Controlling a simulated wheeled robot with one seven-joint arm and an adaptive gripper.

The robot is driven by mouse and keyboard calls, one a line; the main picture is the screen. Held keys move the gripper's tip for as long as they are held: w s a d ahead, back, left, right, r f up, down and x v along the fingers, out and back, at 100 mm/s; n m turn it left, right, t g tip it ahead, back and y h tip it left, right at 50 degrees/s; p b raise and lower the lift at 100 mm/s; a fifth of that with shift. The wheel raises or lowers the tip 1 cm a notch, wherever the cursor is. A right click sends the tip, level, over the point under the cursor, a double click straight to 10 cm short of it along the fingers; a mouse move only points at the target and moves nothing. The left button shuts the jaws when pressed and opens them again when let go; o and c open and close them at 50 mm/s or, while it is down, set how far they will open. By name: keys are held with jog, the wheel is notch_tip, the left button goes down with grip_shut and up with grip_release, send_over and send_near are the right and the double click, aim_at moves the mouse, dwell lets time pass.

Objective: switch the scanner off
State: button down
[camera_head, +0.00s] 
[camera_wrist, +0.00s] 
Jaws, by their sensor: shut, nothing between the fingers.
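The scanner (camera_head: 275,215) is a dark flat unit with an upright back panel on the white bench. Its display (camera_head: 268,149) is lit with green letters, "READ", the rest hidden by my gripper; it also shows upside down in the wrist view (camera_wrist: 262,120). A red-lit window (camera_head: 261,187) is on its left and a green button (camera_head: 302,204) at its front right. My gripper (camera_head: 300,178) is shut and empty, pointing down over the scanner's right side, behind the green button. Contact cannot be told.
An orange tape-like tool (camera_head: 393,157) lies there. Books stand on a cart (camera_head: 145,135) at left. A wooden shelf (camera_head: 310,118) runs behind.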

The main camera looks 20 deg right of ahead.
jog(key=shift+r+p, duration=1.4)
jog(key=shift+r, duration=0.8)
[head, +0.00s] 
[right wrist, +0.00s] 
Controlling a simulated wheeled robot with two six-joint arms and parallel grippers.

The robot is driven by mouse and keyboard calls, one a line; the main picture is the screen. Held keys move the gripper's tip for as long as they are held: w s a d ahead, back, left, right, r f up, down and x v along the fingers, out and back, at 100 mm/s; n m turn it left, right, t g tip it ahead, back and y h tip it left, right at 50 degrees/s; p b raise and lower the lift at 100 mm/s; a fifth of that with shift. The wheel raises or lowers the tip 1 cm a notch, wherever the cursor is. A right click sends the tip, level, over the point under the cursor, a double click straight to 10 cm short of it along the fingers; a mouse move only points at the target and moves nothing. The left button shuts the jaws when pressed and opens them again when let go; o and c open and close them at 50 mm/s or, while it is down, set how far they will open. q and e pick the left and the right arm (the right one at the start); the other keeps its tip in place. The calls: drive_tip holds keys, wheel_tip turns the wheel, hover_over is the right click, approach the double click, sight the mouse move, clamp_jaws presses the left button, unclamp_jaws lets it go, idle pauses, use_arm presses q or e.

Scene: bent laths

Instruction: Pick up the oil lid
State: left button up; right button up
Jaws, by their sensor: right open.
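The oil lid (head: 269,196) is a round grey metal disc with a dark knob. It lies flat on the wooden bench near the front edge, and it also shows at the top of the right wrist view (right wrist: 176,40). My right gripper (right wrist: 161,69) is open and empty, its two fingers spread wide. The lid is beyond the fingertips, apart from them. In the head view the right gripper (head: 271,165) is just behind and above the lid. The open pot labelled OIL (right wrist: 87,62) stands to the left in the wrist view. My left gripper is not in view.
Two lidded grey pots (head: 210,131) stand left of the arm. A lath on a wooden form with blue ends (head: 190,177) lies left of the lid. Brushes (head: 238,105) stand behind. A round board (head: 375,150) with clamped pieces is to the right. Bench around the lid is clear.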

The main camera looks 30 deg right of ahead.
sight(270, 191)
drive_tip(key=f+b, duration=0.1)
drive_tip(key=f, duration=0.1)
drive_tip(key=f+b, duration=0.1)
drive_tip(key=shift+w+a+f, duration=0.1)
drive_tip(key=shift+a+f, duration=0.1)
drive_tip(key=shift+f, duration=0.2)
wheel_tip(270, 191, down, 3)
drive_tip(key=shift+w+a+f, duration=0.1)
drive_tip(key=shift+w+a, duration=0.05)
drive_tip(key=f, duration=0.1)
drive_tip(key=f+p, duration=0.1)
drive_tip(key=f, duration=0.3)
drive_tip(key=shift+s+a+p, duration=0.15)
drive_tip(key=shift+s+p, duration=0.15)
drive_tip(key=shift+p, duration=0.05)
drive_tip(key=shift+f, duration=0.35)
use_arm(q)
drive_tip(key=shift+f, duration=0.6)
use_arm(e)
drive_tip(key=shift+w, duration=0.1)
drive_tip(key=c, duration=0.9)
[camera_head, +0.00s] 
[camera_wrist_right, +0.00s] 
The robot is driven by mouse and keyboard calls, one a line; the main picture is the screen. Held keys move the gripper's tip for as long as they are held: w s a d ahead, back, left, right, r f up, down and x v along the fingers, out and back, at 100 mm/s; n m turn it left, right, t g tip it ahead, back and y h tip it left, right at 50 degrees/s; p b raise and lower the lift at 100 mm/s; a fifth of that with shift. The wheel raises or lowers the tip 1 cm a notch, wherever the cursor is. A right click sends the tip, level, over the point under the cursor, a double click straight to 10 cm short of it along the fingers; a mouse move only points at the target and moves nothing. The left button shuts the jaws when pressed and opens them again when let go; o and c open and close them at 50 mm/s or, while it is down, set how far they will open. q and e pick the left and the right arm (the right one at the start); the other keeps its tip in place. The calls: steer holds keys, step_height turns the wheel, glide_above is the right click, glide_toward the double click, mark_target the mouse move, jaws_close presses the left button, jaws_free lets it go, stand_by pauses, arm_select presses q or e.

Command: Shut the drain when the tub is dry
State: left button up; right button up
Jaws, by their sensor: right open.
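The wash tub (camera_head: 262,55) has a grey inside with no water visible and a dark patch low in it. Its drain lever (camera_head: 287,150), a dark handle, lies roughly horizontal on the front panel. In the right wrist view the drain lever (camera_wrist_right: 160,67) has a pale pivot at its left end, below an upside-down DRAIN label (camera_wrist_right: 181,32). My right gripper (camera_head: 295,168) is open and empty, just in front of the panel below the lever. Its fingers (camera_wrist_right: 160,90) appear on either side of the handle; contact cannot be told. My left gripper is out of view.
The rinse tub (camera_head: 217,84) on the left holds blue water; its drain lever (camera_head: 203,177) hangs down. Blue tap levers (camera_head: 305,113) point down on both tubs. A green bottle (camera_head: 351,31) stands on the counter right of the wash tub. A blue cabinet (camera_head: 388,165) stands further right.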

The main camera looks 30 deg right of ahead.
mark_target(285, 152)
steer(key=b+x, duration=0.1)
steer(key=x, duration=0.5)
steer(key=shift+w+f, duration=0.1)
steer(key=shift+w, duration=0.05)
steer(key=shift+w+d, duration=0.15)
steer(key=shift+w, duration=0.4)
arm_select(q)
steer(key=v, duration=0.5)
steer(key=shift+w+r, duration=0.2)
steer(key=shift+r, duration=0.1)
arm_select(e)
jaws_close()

+++++

§ **PROBLEM DETAILS**
Reproduce each entry exactly, leaving out nothing.

§ **REPLY**
Controlling a simulated wheeled robot with one seven-joint arm and an adaptive gripper.

The robot is driven by mouse and keyboard calls, one a line; the main picture is the screen. Held keys move the gripper's tip for as long as they are held: w s a d ahead, back, left, right, r f up, down and x v along the fingers, out and back, at 100 mm/s; n m turn it left, right, t g tip it ahead, back and y h tip it left, right at 50 degrees/s; p b raise and lower the lift at 100 mm/s; a fifth of that with shift. The wheel raises or lowers the tip 1 cm a notch, wherever the cursor is. A right click sends the tip, level, over the point under the cursor, a double click straight to 10 cm short of it along the fingers; a mouse move only points at the target and moves nothing. The left button shuts the jaws when pressed and opens them again when let go; o and c open and close them at 50 mm/s or, while it is down, set how far they will open. By name: keys are held with jog, the wheel is notch_tip, the left button goes down with grip_shut and up with grip_release, send_over and send_near are the right and the double click, aim_at moves the mouse, dwell lets time pass.

Objective: switch the scanner off
State: button down
[camera_head, +0.00s] 
[camera_wrist, +0.00s] 
Jaws, by their sensor: shut, nothing between the fingers.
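The scanner (camera_head: 275,215) is a dark flat unit with an upright back panel on the white bench. Its display (camera_head: 268,149) is lit with green letters, "READ", the rest hidden by my gripper; it also shows upside down in the wrist view (camera_wrist: 262,120). A red-lit window (camera_head: 261,187) is on its left and a green button (camera_head: 302,204) at its front right. My gripper (camera_head: 300,178) is shut and empty, pointing down over the scanner's right side, behind the green button. Contact cannot be told.
An orange tape-like tool (camera_head: 393,157) lies there. Books stand on a cart (camera_head: 145,135) at left. A wooden shelf (camera_head: 310,118) runs behind.

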The main camera looks 20 deg right of ahead.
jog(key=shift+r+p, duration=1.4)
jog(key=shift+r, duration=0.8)
[head, +0.00s] 
[right wrist, +0.00s] 
Controlling a simulated wheeled robot with two six-joint arms and parallel grippers.

The robot is driven by mouse and keyboard calls, one a line; the main picture is the screen. Held keys move the gripper's tip for as long as they are held: w s a d ahead, back, left, right, r f up, down and x v along the fingers, out and back, at 100 mm/s; n m turn it left, right, t g tip it ahead, back and y h tip it left, right at 50 degrees/s; p b raise and lower the lift at 100 mm/s; a fifth of that with shift. The wheel raises or lowers the tip 1 cm a notch, wherever the cursor is. A right click sends the tip, level, over the point under the cursor, a double click straight to 10 cm short of it along the fingers; a mouse move only points at the target and moves nothing. The left button shuts the jaws when pressed and opens them again when let go; o and c open and close them at 50 mm/s or, while it is down, set how far they will open. q and e pick the left and the right arm (the right one at the start); the other keeps its tip in place. The calls: drive_tip holds keys, wheel_tip turns the wheel, hover_over is the right click, approach the double click, sight the mouse move, clamp_jaws presses the left button, unclamp_jaws lets it go, idle pauses, use_arm presses q or e.

Scene: bent laths

Instruction: Pick up the oil lid
State: left button up; right button up
Jaws, by their sensor: right open.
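The oil lid (head: 269,196) is a round grey metal disc with a dark knob. It lies flat on the wooden bench near the front edge, and it also shows at the top of the right wrist view (right wrist: 176,40). My right gripper (right wrist: 161,69) is open and empty, its two fingers spread wide. The lid is beyond the fingertips, apart from them. In the head view the right gripper (head: 271,165) is just behind and above the lid. The open pot labelled OIL (right wrist: 87,62) stands to the left in the wrist view. My left gripper is not in view.
Two lidded grey pots (head: 210,131) stand left of the arm. A lath on a wooden form with blue ends (head: 190,177) lies left of the lid. Brushes (head: 238,105) stand behind. A round board (head: 375,150) with clamped pieces is to the right. Bench around the lid is clear.

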The main camera looks 30 deg right of ahead.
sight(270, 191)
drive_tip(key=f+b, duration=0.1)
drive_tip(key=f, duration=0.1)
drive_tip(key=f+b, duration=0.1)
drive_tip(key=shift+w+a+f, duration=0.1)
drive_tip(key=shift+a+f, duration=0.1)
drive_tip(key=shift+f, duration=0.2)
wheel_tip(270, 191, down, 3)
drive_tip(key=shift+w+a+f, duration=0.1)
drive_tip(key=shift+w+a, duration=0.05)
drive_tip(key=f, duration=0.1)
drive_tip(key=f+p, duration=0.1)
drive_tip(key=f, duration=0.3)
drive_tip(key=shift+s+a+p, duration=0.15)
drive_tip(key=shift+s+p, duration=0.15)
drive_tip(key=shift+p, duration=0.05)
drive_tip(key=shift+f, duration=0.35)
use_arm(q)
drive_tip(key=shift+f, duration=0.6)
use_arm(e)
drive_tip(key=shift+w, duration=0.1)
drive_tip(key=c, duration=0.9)
[camera_head, +0.00s] 
[camera_wrist_right, +0.00s] 
The robot is driven by mouse and keyboard calls, one a line; the main picture is the screen. Held keys move the gripper's tip for as long as they are held: w s a d ahead, back, left, right, r f up, down and x v along the fingers, out and back, at 100 mm/s; n m turn it left, right, t g tip it ahead, back and y h tip it left, right at 50 degrees/s; p b raise and lower the lift at 100 mm/s; a fifth of that with shift. The wheel raises or lowers the tip 1 cm a notch, wherever the cursor is. A right click sends the tip, level, over the point under the cursor, a double click straight to 10 cm short of it along the fingers; a mouse move only points at the target and moves nothing. The left button shuts the jaws when pressed and opens them again when let go; o and c open and close them at 50 mm/s or, while it is down, set how far they will open. q and e pick the left and the right arm (the right one at the start); the other keeps its tip in place. The calls: steer holds keys, step_height turns the wheel, glide_above is the right click, glide_toward the double click, mark_target the mouse move, jaws_close presses the left button, jaws_free lets it go, stand_by pauses, arm_select presses q or e.

Command: Shut the drain when the tub is dry
State: left button up; right button up
Jaws, by their sensor: right open.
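The wash tub (camera_head: 262,55) has a grey inside with no water visible and a dark patch low in it. Its drain lever (camera_head: 287,150), a dark handle, lies roughly horizontal on the front panel. In the right wrist view the drain lever (camera_wrist_right: 160,67) has a pale pivot at its left end, below an upside-down DRAIN label (camera_wrist_right: 181,32). My right gripper (camera_head: 295,168) is open and empty, just in front of the panel below the lever. Its fingers (camera_wrist_right: 160,90) appear on either side of the handle; contact cannot be told. My left gripper is out of view.
The rinse tub (camera_head: 217,84) on the left holds blue water; its drain lever (camera_head: 203,177) hangs down. Blue tap levers (camera_head: 305,113) point down on both tubs. A green bottle (camera_head: 351,31) stands on the counter right of the wash tub. A blue cabinet (camera_head: 388,165) stands further right.

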The main camera looks 30 deg right of ahead.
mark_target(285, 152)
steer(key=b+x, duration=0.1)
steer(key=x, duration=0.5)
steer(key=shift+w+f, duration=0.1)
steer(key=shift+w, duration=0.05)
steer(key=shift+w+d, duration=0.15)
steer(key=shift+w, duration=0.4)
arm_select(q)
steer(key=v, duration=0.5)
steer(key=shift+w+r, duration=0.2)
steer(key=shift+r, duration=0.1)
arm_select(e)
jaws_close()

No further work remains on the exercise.